When a shuttered industrial site gets a second life, it should be good news. But DeSoto County just learned that one community’s economic lifeline can feel like another’s environmental threat.

A proposed artificial intelligence data center has ignited a rare show of unity among DeSoto County residents—unity rooted in skepticism. At a recent county commission meeting, neighbors packed the room during public comment to voice concerns that hadn’t even made the official agenda. The project, backed by DCIP CEO John Brown’s company, aims to revive a facility that’s been dormant for nearly a decade. But residents aren’t buying the economic promise without hard answers first.

Water emerged as the dominant worry. Groundwater depletion, freshwater availability, salt water intrusion risk—these aren’t abstract environmental concepts when you live where aquifers feed farms and drinking wells. One resident asked the critical question: “What studies have been conducted to determine the impact of this project on our regional groundwater, groundwater levels, fresh water availability, and salt water intrusion risks?” The company responded by citing closed-loop systems that would cut water consumption by more than 90% compared to old cooling methods, with groundwater reserved as a last resort. Fair points, perhaps—but not the same as peer-reviewed environmental impact studies residents could review themselves.
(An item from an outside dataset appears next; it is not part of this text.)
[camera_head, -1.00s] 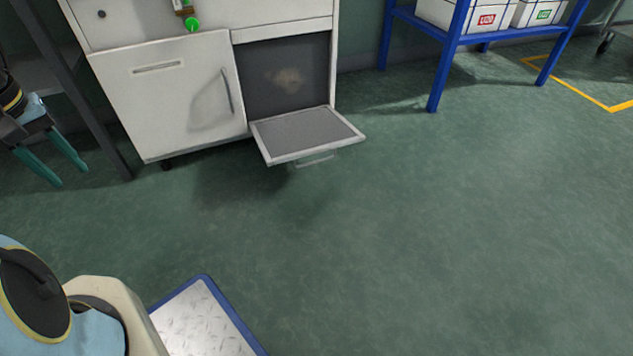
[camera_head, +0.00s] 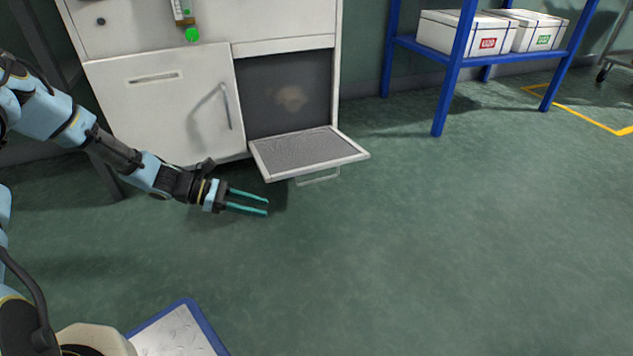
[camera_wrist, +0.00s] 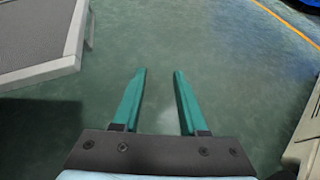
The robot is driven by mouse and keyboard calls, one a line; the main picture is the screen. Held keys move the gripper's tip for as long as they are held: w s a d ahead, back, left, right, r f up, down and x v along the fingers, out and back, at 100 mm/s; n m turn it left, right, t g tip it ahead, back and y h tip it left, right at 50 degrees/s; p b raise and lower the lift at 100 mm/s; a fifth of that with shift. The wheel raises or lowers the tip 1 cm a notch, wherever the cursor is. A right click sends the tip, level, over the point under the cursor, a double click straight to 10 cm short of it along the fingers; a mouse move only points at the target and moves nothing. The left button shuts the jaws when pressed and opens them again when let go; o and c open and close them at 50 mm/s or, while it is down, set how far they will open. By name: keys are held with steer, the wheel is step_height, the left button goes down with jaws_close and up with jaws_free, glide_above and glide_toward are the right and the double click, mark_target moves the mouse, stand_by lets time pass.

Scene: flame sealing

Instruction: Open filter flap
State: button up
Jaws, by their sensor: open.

Noise and air quality rounded out the trifecta of concerns. Grace described the relentless 24/7 hum from nearby operations, audible even through woods and into her daughter’s yard. Another resident flagged respiratory and cardiovascular risks, particularly for children and elderly residents with asthma. Company representative Erica Robertson acknowledged the site’s rural character—”cattle country, rodeo country, the kind of place where long days and hard-earned outcomes are just a part of life”—but offered reassurance rather than detailed mitigation plans. She confirmed power bills wouldn’t increase and that DCIP remains in pre-development and study phases with no environmental data to share yet.

That last bit might be the real sticking point. The project is still being studied, which means no concrete environmental research exists for the public to evaluate. Meanwhile, county leaders are expected to take the project up for discussion in July. Not everyone opposed it, though. One supporter argued the revenue could fund tax abatement for historic downtown Arcadia, suggesting the choice is binary: seize this opportunity or watch it move to Hardee County or Manatee County, keeping DeSoto perpetually struggling. It’s a compelling frame—opportunity versus stagnation. But it assumes the only path forward runs through an AI data center, and it doesn’t grapple with why residents might reasonably want environmental data before deciding that trade-off.

This is the classic rural development dilemma playing out in real time. DeSoto County isn’t against progress. It’s asking for proof that progress won’t come at an invisible cost.